Long after the last bus pulled away from the historic One Nation Working Together march on Washington, D.C., the true goal, organizers and participants said, is keeping the momentum going and making a difference exactly one month from the date of the rally — Election Day, Nov. 2.
"We have to take the energy here and put it into the next elections," said former Troy Teachers Association President Seth Cohen. "Good things are happening and we have to keep it going. We can't just let it slide."
Mike Huttner, president of the Starpoint TA in Niagara County, got that message and more. "I want to get people energized so (we) don't lose what we've gained. We need to move forward," Huttner said. "We're on the right track. It's a big boat and it's going to take a long time to turn around."
It is estimated that 175,000 people converged on the mall in front of the Lincoln Memorial to hear the call for a better economy, jobs and a quality education for all. The One Nation March was, by many accounts, the largest pro-labor rally in decades. Speakers such as Harry Belafonte and Jesse Jackson joined human rights and labor leaders, including AFT President Randi Weingarten and NEA President Dennis Van Roekel, environmental and peace activists and students in calling attention to the diversity and strength that makes us One Nation.
Even NYSUT members back in New York were part of the massive gathering. NYSUT President Dick Iannuzzi shared greetings from the Mall with members at the SRP and Utica Leadership conferences.
"We will carry this spirit of unity forward, to Election Day and beyond," said Iannuzzi.
Awash in a sea of blue-clad AFT members, Elizabeth Stegmayre drew strength from the Oct. 2 march.
That drive to keep moving forward was exactly what the laid-off elementary school librarian needed.

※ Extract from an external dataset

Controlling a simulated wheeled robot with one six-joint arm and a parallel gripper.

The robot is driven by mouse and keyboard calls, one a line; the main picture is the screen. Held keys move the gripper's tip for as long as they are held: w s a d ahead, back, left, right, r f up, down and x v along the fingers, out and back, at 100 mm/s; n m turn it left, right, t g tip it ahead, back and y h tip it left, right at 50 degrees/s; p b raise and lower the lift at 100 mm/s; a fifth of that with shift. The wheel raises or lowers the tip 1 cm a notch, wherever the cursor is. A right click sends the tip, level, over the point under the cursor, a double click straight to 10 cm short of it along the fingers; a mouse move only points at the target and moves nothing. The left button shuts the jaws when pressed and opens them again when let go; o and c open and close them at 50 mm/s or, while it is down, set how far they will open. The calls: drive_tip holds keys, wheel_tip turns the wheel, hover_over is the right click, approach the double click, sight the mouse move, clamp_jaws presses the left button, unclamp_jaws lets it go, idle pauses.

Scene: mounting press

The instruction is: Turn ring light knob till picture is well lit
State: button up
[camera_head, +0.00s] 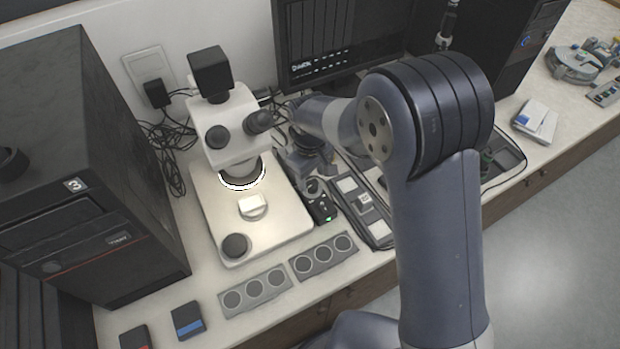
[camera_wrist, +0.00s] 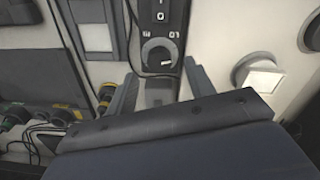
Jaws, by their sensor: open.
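The ring light control box (camera_head: 322,209) stands right of the microscope in the head view, with a green light showing. In the wrist view, its round dark knob (camera_wrist: 158,54) has a pale mark and sits below a switch marked I and O. My gripper (camera_wrist: 158,78) is open, with one finger on each side just short of the knob; contact cannot be told. In the head view my gripper (camera_head: 308,165) is above the box, partly hidden by my arm. The ring light (camera_head: 242,174) glows under the microscope (camera_head: 225,130). The monitor (camera_head: 335,50) shows a dark picture with faint vertical stripes.
A black computer case (camera_head: 90,190) stands at left. Cables (camera_head: 170,150) run behind the microscope.

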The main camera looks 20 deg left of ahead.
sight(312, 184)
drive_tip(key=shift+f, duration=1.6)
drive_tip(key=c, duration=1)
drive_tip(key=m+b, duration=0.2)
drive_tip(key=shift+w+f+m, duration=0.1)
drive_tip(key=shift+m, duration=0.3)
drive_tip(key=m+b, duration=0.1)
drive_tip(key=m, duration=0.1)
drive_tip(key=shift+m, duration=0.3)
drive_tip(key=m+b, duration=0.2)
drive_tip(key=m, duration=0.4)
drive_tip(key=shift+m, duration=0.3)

"I need to see this support and know something is happening," said Stegmayre, of the Saugerties TA. "As a parent, it's unacceptable that my school cut music, art and library. I needed to see this movement at this large level so I can go back to Saugerties and let them know it's not acceptable to any of these people, either."
NYSUT underwrote the full cost of attending the rally for laid-off and retrenched members and those higher education members whose contracts were not renewed.

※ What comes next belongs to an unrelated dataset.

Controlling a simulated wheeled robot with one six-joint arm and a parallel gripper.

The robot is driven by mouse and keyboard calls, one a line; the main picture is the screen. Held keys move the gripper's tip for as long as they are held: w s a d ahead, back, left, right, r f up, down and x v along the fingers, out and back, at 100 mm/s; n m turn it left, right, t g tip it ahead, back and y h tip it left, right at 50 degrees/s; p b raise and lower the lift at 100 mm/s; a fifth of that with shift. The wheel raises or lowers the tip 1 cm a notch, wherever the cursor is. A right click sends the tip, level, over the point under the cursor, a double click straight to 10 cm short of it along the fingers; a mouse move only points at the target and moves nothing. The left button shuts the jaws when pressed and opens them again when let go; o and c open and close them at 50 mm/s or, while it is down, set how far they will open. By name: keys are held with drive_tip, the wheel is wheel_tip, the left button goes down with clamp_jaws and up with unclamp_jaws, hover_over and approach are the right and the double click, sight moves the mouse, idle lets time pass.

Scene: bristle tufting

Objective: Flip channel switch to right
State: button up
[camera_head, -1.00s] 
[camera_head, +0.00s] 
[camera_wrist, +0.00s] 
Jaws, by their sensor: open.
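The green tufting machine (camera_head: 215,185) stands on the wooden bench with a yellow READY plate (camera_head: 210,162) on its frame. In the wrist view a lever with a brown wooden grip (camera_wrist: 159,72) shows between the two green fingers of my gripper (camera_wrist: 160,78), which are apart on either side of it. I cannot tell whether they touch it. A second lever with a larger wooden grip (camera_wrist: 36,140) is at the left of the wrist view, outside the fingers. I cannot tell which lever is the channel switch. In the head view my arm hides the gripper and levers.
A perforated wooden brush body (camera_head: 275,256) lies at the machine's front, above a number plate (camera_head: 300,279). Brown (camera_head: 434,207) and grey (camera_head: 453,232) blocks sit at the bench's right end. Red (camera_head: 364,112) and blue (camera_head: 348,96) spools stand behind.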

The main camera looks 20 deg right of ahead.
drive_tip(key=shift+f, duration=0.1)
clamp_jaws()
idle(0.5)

Key to the march's message of unity — "putting America back to work and pulling America back together" — is jobs, many said.
"What our nation needs is for people to be working," said Sarah Arbitrio, president of the Ossining TA, who attended the rally with about a dozen OTA members. "That's really the answer to some of the concerns in our community about taxes."

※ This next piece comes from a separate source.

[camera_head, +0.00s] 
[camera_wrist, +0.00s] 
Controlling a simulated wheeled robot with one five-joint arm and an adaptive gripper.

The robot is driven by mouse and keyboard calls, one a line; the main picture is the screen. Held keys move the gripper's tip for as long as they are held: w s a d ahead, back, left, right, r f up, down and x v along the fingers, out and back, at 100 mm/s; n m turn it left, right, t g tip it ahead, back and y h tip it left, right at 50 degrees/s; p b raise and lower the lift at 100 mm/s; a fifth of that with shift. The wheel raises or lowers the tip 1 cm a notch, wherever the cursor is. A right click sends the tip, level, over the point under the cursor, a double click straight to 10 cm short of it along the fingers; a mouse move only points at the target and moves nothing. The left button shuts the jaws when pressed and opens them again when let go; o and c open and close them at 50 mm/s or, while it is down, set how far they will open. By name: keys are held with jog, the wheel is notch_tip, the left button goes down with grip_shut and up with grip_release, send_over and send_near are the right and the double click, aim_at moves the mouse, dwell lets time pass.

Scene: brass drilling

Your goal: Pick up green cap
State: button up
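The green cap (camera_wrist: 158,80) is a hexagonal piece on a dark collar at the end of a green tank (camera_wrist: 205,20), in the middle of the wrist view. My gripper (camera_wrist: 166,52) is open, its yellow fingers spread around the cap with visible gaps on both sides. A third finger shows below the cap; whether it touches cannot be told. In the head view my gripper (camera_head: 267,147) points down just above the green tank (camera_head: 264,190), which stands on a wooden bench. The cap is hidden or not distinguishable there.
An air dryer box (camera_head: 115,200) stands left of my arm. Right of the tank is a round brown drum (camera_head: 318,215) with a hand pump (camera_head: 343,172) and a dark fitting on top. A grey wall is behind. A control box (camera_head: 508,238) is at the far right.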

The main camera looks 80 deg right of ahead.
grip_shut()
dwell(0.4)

Arbitrio said the vicious attacks on public workers would not be taking place, "if people weren't hurting so badly themselves."
This would have been Naomi Saddlemire's tenure year teaching high school English in Wappingers.
She was laid off in June but has since been recalled to fill a leave replacement. "I'm doing the same work I did before, but I'm getting paid as a sub," said Saddlemire, a member of the Wappingers Congress of Teachers. "I'm glad I'm working. It's tough not knowing what I would do."
Saddlemire joined a large contingent of educators from the Dutchess County local at the march where the topic of education — from keeping teachers teaching to making higher education more affordable — also took center stage.
"We're at a crossroads and we have an opportunity to raise up public education for the kids of America," said Bill Spreter, a retiree from the Hannibal Faculty Association. "In every crisis there must be opportunity. This is the opportunity to reform good public schools and there are great ones out there that have not been showcased. I'm here to turn this around in my own little way."
Debbie Bambino, an AFT member from Philadelphia, agreed.
"Unemployment is through the roof and attacks on education are really disturbing," she said. "I don't see how you can have an equitable society without quality public schools."
Several students from western New York made the trip with members of United University Professions. "Only a very small minority of Americans are protesting unions," said Buffalo State grad student Ian Mirsky. "With all the cutbacks, they need our presence." Mirsky urged union members — and other voters — to stay strong.
Virginline Woodall, a teaching assistant from the Syracuse TA, repeated that message to her daughter, Charisse Glass, a single mom who has been unable to find a permanent job since January 2009.
"This has made me encouraged to make sure that I get everyone around me to get out and vote," Glass said.